Consider this equation
$$ e =\left(\cos \left({\frac{A - B}{2}}\right)\right)^{2} $$
Is there a solution for functions $f$ and $g$ such that
$$e = \frac{f(A)}{g(B)}$$
The initial application of difference of cosine formula will give us
$$e = \left({cos(\frac{A}{2})cos(\frac{B}{2}) + sin(\frac{A}{2})sin(\frac{B}{2})}\right)^2$$
But then on it becomes really challenging to separate the cos of A and B. Is this solvable? If yes how to solve it?

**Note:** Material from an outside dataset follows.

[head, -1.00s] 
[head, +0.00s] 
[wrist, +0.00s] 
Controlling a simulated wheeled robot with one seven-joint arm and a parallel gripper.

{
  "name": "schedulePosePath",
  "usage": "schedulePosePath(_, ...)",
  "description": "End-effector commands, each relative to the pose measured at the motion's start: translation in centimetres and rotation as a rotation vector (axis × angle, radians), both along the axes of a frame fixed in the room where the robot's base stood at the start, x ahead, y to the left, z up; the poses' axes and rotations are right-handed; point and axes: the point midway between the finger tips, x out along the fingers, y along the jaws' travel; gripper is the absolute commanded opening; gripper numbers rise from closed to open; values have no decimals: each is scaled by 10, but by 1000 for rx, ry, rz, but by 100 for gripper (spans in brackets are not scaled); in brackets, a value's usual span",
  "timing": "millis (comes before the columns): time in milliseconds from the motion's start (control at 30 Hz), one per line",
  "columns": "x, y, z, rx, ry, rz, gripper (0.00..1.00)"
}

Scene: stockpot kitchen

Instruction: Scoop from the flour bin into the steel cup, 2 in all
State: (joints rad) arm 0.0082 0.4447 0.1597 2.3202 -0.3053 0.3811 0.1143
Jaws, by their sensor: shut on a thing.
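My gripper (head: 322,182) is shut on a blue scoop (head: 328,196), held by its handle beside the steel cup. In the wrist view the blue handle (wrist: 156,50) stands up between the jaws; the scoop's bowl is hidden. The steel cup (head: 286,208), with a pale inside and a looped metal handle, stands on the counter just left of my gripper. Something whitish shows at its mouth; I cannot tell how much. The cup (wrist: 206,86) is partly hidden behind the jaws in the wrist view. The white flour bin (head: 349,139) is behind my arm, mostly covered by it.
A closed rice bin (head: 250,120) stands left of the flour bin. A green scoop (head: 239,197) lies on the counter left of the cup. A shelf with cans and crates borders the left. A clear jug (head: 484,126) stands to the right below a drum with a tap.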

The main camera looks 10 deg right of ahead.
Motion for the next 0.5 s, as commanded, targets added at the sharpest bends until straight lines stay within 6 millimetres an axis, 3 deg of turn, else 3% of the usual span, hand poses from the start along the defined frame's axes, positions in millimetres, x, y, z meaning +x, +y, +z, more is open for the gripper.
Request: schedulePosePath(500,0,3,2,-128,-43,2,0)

It's not possible, because if
$$\frac{f(A)}{g(B)} = \cos^2{\frac{A-B}{2}}$$
then you can put $A=B$, and we have $\cos(0) = 1$ so $f(A)/g(A) = 1$.
Therefore, $f(A) = g(A)\ \forall A \in R$, which means $f$ and $g$ are the same function and if $\frac{f(A)}{g(B)} = \cos^2{\frac{A-B}{2}}$ then, putting $B=0$ and substituting $g(0)$ with $f(0)$ you get
$$ f(A)/f(0) = \cos^2(A/2) $$
which means $f(A) = f(0) \times \cos^2(A/2)$ then, $$\frac{f(A)}{f(B)} = \frac{\cos^2(A/2)}{\cos^2(B/2)} = \cos^2((A-B)/2)$$ which is false.